New Active Detection DC Distribution Network Fault Identification and Ranging Technology

Abstract

With the rapid development of new energy power generation technology, the power system's requirements for power supply capacity and transmission efficiency have increased significantly. Facing the continuous development of power electronic technology, a large number of power electronic switching components and dynamic components have been incorporated into the power system. In contrast, DC distribution network has technical advantages over AC distribution network in many fields. As an important part of the DC distribution network, converter has strong nonlinear dynamic characteristics, which will have a serious impact on stable operation.
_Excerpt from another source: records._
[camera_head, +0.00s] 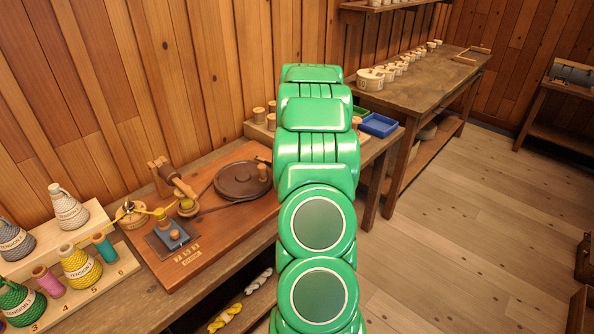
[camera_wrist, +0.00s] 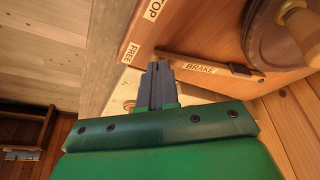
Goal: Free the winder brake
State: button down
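The winder stands on a reddish-brown board (camera_head: 205,262) in the head view, with a dark round disc (camera_head: 240,182) and an upright wooden knob (camera_head: 262,172). In the wrist view the disc (camera_wrist: 283,35) is at upper right. A strip marked BRAKE (camera_wrist: 198,67) runs along the board, with a dark piece at its right end. The labels FREE (camera_wrist: 129,53) and STOP (camera_wrist: 153,10) sit at the board's corner. My gripper (camera_wrist: 160,66) has its fingers together with nothing visible between them. Its tips appear beside the strip's left end, near FREE; contact is unclear. My arm hides it in the head view.
Yarn cones and spools stand on a numbered rack (camera_head: 118,272) at left. A blue tray (camera_head: 378,125) lies beyond my arm. Another bench (camera_head: 425,85) with several white pots is at the back. The floor at right is clear.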

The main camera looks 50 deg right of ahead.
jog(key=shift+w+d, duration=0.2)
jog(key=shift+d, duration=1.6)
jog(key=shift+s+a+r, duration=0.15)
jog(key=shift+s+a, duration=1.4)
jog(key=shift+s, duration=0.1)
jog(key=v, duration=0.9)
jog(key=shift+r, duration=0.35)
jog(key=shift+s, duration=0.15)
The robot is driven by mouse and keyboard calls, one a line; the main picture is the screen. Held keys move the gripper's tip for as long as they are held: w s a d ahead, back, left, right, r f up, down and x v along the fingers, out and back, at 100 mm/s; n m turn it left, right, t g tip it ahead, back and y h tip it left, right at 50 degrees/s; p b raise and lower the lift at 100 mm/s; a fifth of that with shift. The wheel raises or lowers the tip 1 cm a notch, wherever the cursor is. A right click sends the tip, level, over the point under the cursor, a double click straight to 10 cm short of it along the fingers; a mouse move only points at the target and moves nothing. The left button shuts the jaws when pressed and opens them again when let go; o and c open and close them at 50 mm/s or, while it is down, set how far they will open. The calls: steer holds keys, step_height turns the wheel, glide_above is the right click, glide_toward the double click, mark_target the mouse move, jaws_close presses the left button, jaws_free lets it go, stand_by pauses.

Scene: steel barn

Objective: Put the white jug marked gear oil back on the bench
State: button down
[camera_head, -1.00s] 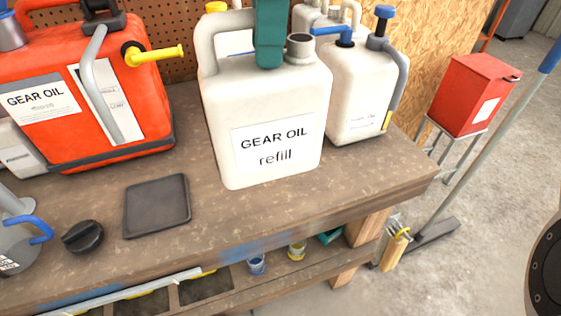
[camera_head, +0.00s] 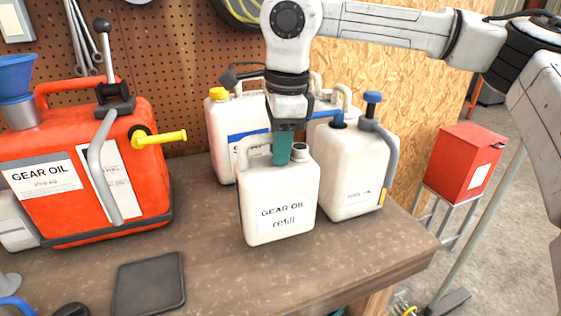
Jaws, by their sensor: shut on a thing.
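The white jug (camera_head: 280,200) with a label reading "GEAR OIL refill" is upright over the bench (camera_head: 215,262), in front of other pale jugs. My gripper (camera_head: 282,150) comes down from above and is shut on the jug's top handle, with its teal fingers beside the open spout. The jug's base looks at or just above the bench top; I cannot tell whether it touches. The back of the jug is hidden.
A big red can (camera_head: 75,185) also labelled gear oil stands at left. A white jug (camera_head: 355,165) with a blue cap stands close on the right, another with a yellow cap (camera_head: 218,94) behind. A dark flat tray (camera_head: 150,283) lies in front. A red box (camera_head: 465,165) stands beyond the bench.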

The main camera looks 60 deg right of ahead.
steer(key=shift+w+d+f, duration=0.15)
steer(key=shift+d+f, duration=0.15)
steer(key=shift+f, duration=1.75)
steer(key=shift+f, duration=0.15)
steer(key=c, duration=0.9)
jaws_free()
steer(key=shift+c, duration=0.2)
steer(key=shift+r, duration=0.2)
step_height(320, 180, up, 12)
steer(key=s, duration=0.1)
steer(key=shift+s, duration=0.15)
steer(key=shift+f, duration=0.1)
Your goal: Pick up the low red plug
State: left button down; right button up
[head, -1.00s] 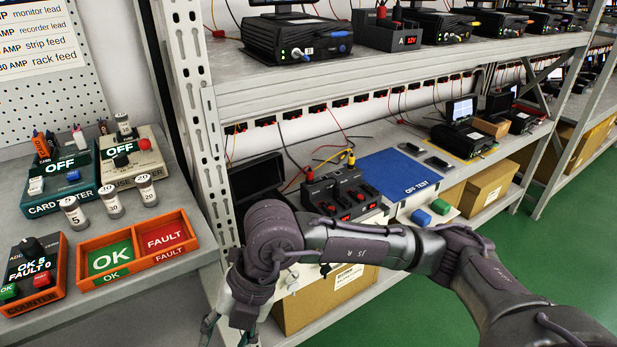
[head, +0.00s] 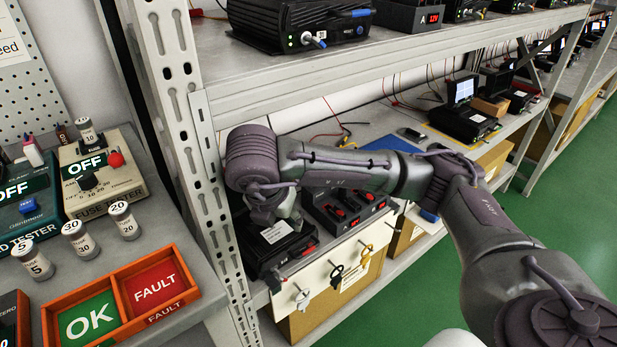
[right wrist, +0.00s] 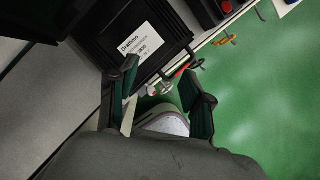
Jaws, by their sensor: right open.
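My right gripper (head: 274,214) is over a black recorder box (head: 272,246) with a white label on the lower shelf, partly hidden by my wrist. In the right wrist view its two dark green fingers (right wrist: 162,84) are spread apart with nothing held between them. A small red piece (right wrist: 187,68), probably the low red plug, shows just ahead of the fingers, beside the recorder's front edge (right wrist: 160,66). In the head view I cannot clearly tell that plug from the red parts near the recorder. My left gripper is not in view.
A white panel (head: 320,287) on the shelf front carries grey, black and yellow hanging pieces. A black unit with red switches (head: 345,208) stands right of the recorder. The rack's upright post (head: 190,150) is close at left. Green floor (head: 560,240) is clear at right.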

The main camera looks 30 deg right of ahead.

In addition, the fault transient characteristics of power electronic systems are complex and short in duration, which not only limits the application of passive detection and protection technology, but also brings difficulties to the detection and location of faults in distribution lines. Traditional fault classification and ranging methods have a series of problems such as fault resistance, line branch reflection, single judgment of fault interval, and inaccurate fault location. In response to this, this article proposes a converter-based new active detection DC distribution network fault identification and ranging technology. In more detail, this technology uses converter as an active detection method for power electronics DC power supply. First, DC detection signal is injected into the line through the power electronics DC power supply. Then, the fault type signal is identified by detecting the response signal. Finally, the voltage and current spectra obtained by Fourier decomposition are used to calculate the harmonic impedance and perform fault location. This method uses the converter in the DC distribution network, which not only does not require additional equipment, but also is basically not affected by the fault resistance, with the advantages of accurate detection results and fast speed. Moreover, the experimental platform is built to conduct experiments in various failure scenarios to verify the feasibility of the technology.